Turkey’s central bank is forcing commercial lenders to lower the interest rates they charge for consumer loans as a part of its efforts to bring borrowing costs closer to the official benchmark rate.
Lenders charging compound interest rates on consumer loans between 18.56% and 20.62% will be required to park at the monetary authority lira denominated government bonds worth 20% of the new credit they create, according to a central bank circular seen by Bloomberg News.
If banks charge a higher interest rate on the loans, the amount of government bonds they should lock at the central bank should equal 90% of the credit they create, making it prohibitively expensive for banks to extend loans with higher interest rates. The changes are effective immediately.
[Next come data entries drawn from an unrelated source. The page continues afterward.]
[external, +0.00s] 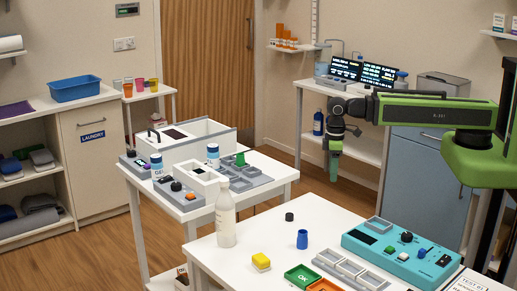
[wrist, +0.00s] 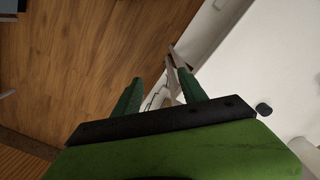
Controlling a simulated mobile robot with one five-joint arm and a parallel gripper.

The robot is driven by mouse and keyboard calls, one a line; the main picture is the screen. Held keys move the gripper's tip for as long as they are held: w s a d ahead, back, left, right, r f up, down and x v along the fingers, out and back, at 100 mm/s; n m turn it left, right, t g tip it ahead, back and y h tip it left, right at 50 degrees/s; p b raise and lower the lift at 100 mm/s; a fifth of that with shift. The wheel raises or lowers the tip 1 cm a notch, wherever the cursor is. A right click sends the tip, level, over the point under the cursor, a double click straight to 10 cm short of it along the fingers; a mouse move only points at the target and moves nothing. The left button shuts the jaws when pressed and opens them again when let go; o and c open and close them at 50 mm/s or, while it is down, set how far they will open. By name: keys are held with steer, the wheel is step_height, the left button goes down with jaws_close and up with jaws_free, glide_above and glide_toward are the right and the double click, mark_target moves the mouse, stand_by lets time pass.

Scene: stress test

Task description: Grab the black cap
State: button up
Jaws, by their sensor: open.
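The black cap (external: 289,216) stands on the white table (external: 215,262), near its back edge, between the clear bottle and the blue cup. It also shows in the wrist view as a small dark cylinder (wrist: 264,109), right of my fingers. My gripper (external: 334,174) hangs in the air, pointing down, above and to the right of the cap in the external view. In the wrist view my two green fingers (wrist: 158,90) are apart with nothing held between them. They are over the floor and the table's edge, not over the cap.
Green and orange trays lie in front. A second white table (external: 262,160) with devices stands behind left. The table is clear around the cap.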

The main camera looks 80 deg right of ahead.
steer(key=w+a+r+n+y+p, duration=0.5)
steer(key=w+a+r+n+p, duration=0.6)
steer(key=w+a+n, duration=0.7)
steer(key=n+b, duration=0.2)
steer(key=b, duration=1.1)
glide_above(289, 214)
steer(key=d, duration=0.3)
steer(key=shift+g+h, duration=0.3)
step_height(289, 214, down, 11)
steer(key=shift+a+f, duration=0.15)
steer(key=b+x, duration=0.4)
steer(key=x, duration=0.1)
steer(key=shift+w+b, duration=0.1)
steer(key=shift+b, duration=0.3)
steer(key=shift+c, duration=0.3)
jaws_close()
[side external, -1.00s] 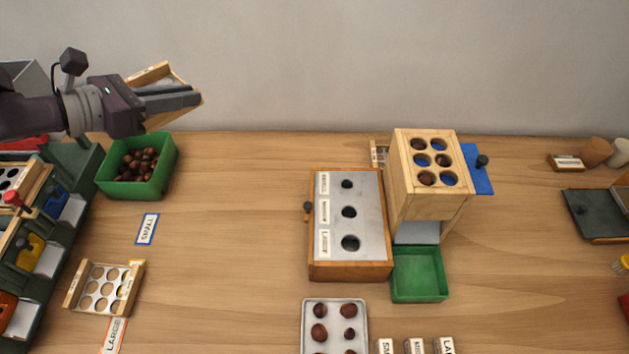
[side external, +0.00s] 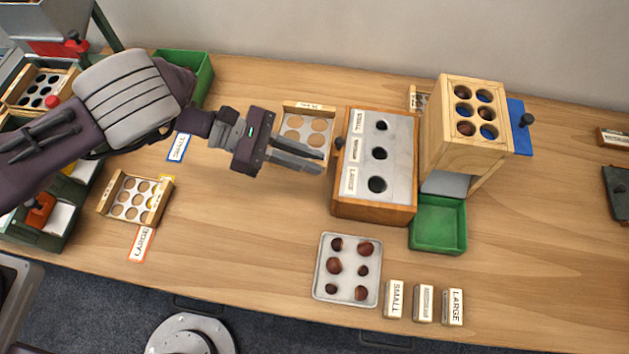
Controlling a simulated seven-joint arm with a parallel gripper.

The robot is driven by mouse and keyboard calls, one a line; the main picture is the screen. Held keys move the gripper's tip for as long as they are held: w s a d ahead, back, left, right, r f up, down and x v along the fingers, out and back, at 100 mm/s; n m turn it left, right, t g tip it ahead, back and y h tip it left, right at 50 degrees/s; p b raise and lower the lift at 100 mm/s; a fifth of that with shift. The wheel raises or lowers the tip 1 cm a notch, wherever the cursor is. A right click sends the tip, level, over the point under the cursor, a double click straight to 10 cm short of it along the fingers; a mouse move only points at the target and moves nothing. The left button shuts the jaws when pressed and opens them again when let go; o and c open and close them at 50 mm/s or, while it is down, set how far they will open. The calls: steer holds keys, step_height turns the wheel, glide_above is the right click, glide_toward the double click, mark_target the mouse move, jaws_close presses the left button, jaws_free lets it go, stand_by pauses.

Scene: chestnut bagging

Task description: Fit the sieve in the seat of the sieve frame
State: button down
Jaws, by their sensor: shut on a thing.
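My gripper (side external: 318,162) is over the middle of the table, left of the wooden box with three holes. It is shut on a sieve (side external: 305,130), a wood-framed plate with large round holes and a label along its far edge. The fingers cover the sieve's near side. Whether the sieve touches the table is hard to tell. A green stand (side external: 88,195) at the left edge, seemingly the sieve frame, has a wood-framed tray with dark holes (side external: 42,88) in its upper part. My arm hides part of the stand, and its seat is not clear.
The three-hole box (side external: 374,205) stands close right of my gripper. Beyond it are a tall wooden tower (side external: 460,150) and a green tray (side external: 438,225). Another sieve (side external: 137,198) lies at left. A chestnut tray (side external: 347,270) is in front. A green bin (side external: 198,80) is behind my arm.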

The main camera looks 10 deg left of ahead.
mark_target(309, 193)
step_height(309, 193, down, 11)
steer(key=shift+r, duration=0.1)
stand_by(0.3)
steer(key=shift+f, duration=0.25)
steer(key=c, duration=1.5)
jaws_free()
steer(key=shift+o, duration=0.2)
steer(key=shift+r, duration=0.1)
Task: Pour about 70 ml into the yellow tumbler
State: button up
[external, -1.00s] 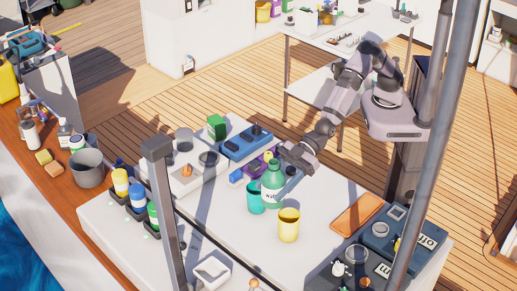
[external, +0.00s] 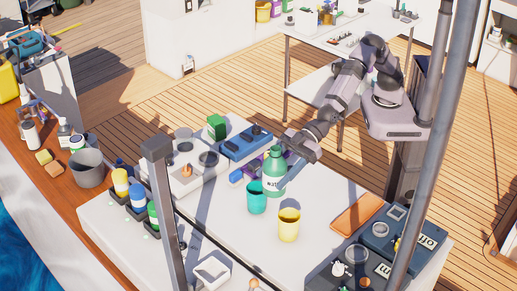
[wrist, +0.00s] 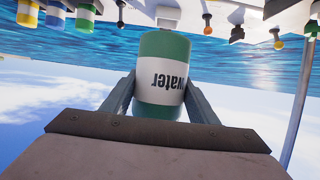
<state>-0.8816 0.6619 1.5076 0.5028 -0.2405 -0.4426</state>
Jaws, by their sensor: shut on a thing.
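The yellow tumbler (external: 289,227) stands upright on the white worktop, its open top facing up. A green bottle with a white label (external: 274,173) is held in my gripper (external: 284,170), just behind and left of the tumbler. In the wrist view the bottle (wrist: 161,110) sits between my two fingers (wrist: 160,98), and its label reads "water" upside down. The bottle looks about upright in the external view and raised above the worktop. A teal tumbler (external: 256,200) stands just left of the yellow one, partly below the bottle. The liquid inside the tumblers cannot be made out.
A blue case (external: 245,145) and a green box (external: 217,127) lie behind. An orange tray (external: 356,213) lies to the right. Bottles with yellow, blue and green tops stand in a rack at the left (external: 139,203). A grey post (external: 165,210) rises in front.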

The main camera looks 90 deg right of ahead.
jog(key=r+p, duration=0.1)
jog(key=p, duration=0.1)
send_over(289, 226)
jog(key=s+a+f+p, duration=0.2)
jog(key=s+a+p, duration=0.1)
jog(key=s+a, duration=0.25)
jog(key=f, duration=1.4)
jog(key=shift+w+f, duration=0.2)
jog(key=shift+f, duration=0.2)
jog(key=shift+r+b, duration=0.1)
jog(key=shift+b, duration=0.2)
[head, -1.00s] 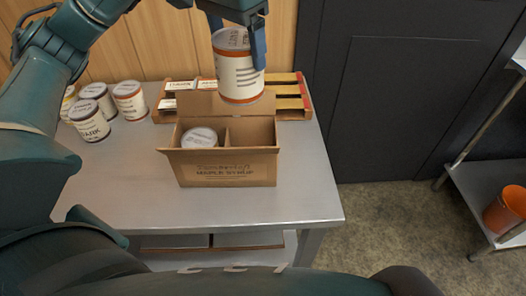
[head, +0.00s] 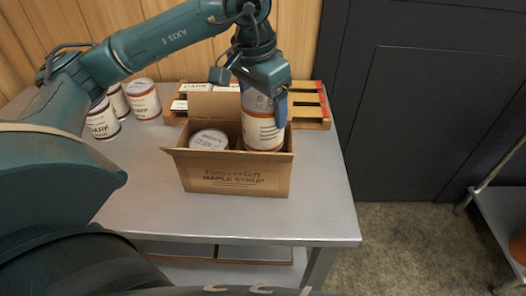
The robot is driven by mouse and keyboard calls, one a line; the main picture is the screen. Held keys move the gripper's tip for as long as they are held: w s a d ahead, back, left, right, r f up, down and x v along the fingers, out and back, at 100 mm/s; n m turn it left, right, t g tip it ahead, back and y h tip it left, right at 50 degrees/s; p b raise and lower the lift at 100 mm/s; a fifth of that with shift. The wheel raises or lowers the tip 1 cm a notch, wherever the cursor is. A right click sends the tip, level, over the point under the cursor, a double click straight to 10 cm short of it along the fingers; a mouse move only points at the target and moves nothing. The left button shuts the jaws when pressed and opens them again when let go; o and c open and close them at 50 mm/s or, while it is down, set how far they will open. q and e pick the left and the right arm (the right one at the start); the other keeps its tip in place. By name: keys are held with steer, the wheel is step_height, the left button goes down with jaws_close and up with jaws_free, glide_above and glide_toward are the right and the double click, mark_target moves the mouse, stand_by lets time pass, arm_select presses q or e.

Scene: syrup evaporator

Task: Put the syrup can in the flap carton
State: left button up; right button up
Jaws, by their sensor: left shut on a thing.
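My left gripper (head: 264,90) points down over the flap carton and is shut on a syrup can (head: 262,128), a white-labelled can with orange bands. The can is upright, its lower part inside the right compartment of the carton; whether it touches the floor is hidden. The open cardboard flap carton (head: 236,181) stands on the metal table, flaps spread. Another can (head: 209,140) with a pale lid sits in its left compartment. The divider is mostly hidden behind the held can. My right gripper is not in view.
Several more syrup cans (head: 144,101) stand at the table's back left. The metal table (head: 165,195) is clear in front. A metal shelf stands at far right.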

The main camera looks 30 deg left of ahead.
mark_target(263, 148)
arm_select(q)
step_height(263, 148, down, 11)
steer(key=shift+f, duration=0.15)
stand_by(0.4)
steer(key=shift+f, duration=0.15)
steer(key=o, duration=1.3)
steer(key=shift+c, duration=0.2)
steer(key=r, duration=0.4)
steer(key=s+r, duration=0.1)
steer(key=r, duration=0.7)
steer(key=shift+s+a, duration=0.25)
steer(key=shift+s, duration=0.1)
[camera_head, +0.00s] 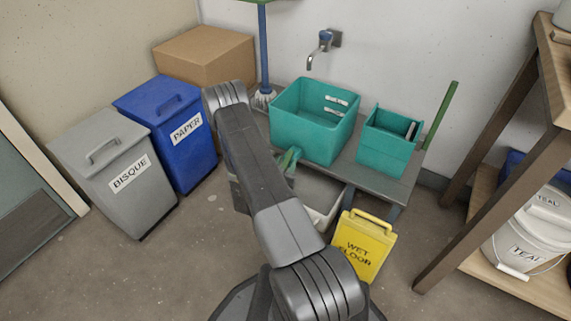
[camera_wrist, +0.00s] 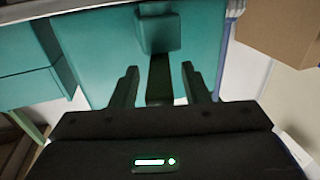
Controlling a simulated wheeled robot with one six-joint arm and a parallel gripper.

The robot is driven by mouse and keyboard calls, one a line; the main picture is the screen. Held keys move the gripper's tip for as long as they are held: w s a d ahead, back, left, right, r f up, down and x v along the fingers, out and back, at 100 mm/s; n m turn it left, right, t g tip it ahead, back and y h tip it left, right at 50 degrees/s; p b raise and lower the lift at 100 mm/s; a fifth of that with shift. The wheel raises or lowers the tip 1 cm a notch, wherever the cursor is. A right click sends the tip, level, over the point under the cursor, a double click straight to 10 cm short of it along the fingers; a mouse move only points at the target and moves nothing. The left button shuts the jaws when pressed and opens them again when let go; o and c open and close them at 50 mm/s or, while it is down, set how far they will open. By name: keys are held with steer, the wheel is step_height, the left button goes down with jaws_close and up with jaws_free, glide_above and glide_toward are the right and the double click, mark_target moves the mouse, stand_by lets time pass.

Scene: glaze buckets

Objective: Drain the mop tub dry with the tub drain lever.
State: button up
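The teal mop tub (camera_head: 322,137) stands on a grey bench below the wall tap. Its front wall (camera_wrist: 100,60) fills much of the wrist view. A teal block (camera_wrist: 160,32) juts from that wall, and a dark bar, the drain lever (camera_wrist: 160,78), extends from it toward my gripper. In the head view a green part (camera_head: 289,160) at the tub's front is partly hidden by my arm. My gripper (camera_wrist: 160,86) is open, with one finger on each side of the lever and visible gaps between. The tub's inside floor and any water cannot be made out.
A smaller teal bucket (camera_head: 386,148) stands right of the tub. A pale basin (camera_head: 318,190) sits below, and a yellow wet-floor sign (camera_head: 361,244) stands in front. Grey (camera_head: 120,170) and blue (camera_head: 178,140) bins and a cardboard box (camera_head: 205,55) are left. A wooden shelf (camera_head: 505,150) is right.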

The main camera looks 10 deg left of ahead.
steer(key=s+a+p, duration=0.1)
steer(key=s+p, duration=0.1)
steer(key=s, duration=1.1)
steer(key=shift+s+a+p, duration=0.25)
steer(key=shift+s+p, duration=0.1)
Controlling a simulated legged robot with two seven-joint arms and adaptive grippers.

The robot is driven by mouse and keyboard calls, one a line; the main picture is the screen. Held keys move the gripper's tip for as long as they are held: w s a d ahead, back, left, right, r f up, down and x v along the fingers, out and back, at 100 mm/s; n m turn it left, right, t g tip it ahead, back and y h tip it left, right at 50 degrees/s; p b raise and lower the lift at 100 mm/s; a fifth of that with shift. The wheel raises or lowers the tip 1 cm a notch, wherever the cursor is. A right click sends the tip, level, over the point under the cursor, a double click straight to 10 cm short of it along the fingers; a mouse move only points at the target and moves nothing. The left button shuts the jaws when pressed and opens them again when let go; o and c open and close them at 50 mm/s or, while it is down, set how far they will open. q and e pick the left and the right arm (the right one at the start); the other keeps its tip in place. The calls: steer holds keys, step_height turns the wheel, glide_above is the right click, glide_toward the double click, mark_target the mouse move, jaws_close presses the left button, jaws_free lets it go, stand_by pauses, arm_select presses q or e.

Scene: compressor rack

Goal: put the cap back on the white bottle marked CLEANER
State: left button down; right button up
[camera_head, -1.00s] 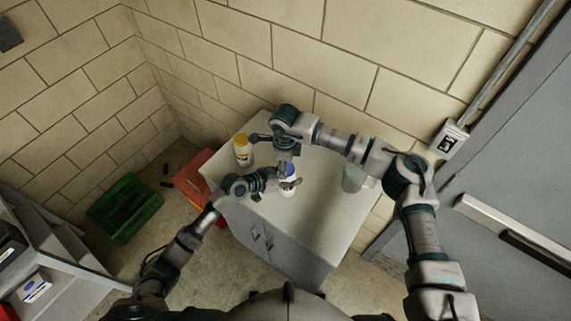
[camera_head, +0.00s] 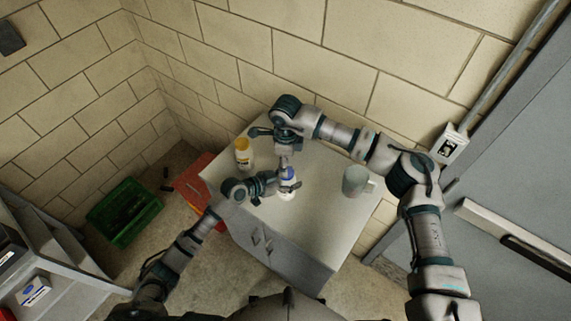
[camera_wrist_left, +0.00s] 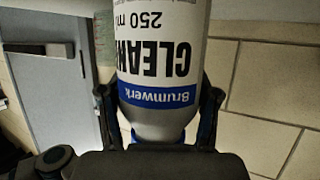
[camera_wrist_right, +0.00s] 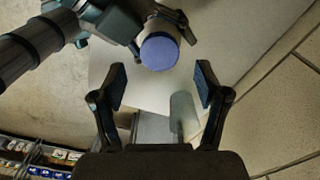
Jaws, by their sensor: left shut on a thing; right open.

The central bank declined to comment.
The latest measure is part of the efforts by the country’s monetary authority to cut borrowing costs as it aims to bring consumer loan rates closer to to the benchmark policy rate of 8.5%. Similar steps in 2022 contributed to a rally in Turkish bonds, with the yields on both two and 10-year local government debt tumbling.
The weighted average interest rate on consumer loans has dropped to 24.72% from as high as 33.7% in July and is now at its lowest since Dec. 2021, according to official data for the first week of March. Still, the current level is about 30% above the maximum limit of 18.558% that will be free of further requirement by commercial lenders.